What the exercise asks =>
Collect all lines from the records below that include the word "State".

Data from robot episodes
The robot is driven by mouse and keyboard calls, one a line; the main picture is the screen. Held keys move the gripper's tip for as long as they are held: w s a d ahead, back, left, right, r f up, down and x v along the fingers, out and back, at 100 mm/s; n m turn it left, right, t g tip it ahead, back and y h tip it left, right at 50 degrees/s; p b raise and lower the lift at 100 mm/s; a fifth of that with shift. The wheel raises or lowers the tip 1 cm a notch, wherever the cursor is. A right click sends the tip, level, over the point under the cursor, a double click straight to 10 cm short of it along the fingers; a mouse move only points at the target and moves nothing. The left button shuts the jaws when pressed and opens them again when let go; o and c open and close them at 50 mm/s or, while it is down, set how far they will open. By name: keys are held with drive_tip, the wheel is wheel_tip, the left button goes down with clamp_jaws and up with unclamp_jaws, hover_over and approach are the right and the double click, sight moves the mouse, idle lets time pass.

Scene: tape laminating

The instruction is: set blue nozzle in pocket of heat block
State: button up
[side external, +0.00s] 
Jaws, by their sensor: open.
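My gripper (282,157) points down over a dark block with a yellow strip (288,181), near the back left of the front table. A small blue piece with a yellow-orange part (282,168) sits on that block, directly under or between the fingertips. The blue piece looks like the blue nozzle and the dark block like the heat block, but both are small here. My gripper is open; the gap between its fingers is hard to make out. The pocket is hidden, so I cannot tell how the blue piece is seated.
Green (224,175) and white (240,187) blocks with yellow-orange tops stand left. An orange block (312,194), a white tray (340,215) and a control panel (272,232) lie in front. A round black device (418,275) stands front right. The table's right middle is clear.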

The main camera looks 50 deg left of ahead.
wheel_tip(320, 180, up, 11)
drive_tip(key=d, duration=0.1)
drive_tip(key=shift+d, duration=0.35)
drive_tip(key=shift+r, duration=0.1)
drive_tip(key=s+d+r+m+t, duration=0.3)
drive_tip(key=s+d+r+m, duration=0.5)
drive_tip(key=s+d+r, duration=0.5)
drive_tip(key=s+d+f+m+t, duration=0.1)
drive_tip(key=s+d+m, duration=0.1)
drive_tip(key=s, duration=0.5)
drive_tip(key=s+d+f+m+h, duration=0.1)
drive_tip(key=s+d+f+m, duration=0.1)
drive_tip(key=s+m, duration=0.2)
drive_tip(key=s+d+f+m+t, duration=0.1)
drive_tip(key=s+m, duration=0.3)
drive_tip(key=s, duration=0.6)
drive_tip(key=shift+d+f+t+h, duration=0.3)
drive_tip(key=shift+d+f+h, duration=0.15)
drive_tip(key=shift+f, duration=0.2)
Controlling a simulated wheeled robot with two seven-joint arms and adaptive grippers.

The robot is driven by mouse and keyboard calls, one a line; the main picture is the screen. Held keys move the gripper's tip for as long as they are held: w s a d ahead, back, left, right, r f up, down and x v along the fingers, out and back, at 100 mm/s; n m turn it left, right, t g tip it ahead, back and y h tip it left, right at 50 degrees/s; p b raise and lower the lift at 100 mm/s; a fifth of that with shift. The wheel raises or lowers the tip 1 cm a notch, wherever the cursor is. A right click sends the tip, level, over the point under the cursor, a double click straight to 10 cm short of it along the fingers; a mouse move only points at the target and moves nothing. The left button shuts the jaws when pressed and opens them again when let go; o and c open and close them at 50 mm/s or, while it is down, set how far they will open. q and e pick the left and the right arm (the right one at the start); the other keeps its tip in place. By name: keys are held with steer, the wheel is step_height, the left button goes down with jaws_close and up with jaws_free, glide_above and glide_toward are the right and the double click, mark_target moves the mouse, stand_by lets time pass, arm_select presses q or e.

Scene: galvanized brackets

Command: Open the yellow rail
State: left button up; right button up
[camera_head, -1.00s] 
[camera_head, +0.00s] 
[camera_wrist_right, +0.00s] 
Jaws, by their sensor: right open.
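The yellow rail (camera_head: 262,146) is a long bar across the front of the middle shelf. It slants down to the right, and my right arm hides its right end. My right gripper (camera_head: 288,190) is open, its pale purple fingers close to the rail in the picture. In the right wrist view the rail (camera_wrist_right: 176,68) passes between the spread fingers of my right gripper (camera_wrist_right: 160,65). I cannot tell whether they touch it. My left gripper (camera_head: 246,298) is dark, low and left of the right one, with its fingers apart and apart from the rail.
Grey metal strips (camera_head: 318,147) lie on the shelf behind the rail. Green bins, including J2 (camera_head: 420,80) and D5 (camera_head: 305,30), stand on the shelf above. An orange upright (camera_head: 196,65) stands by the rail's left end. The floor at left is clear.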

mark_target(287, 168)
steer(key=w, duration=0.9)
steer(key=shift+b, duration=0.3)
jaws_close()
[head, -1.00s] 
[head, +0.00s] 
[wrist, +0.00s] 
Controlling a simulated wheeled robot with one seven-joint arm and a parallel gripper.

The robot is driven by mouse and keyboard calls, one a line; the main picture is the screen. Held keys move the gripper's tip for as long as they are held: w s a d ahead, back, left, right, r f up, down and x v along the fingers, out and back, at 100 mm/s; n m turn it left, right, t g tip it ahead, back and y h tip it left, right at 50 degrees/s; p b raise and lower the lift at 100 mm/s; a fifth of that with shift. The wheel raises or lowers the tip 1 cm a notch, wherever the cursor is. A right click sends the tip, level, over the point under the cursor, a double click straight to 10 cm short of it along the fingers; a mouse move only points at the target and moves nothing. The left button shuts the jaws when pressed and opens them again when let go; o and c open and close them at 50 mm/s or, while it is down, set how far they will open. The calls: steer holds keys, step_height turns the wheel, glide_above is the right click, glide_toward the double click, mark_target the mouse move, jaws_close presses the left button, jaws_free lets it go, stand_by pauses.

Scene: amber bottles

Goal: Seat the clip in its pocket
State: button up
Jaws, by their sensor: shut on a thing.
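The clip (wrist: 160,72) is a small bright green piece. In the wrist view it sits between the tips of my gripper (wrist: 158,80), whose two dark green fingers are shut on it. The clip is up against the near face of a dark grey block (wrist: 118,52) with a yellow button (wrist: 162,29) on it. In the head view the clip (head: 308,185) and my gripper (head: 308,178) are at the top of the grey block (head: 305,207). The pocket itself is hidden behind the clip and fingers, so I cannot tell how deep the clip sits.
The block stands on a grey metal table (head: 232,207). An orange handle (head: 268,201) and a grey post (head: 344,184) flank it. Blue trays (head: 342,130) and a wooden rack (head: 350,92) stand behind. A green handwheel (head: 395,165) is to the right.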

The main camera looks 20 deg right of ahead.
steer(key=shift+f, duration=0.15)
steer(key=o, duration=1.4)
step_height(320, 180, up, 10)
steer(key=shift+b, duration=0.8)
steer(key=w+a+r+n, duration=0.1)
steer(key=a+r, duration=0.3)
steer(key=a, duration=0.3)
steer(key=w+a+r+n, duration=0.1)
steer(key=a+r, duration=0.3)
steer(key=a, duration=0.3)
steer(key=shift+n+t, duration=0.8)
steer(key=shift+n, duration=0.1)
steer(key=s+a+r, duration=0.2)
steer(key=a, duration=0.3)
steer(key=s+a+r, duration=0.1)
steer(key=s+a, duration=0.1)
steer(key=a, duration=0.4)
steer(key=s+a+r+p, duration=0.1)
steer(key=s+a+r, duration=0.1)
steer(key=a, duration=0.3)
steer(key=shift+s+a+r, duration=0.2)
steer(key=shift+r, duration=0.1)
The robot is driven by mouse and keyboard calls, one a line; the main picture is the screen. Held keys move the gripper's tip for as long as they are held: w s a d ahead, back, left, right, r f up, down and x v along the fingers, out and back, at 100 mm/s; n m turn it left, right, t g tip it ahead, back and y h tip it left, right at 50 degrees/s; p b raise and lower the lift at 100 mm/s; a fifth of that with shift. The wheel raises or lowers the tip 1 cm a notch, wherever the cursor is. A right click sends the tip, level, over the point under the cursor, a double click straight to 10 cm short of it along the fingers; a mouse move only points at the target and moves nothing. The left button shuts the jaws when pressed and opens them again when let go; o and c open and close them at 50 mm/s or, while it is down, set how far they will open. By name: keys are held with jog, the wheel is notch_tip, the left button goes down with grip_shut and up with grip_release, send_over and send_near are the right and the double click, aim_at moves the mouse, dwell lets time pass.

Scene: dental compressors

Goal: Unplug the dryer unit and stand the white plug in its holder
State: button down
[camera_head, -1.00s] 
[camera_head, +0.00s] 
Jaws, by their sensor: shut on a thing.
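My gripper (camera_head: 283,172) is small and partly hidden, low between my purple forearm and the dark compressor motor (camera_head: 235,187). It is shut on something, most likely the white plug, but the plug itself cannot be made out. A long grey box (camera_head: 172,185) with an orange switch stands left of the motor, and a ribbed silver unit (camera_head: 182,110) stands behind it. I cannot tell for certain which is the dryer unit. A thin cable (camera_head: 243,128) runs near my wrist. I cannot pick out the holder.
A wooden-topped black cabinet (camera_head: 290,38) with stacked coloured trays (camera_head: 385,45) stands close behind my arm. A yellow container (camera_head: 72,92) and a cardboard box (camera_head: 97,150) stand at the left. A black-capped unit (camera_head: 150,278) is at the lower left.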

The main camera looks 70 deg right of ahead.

Exercise result =>
State: button up
State: left button up; right button up
State: button up
State: button down

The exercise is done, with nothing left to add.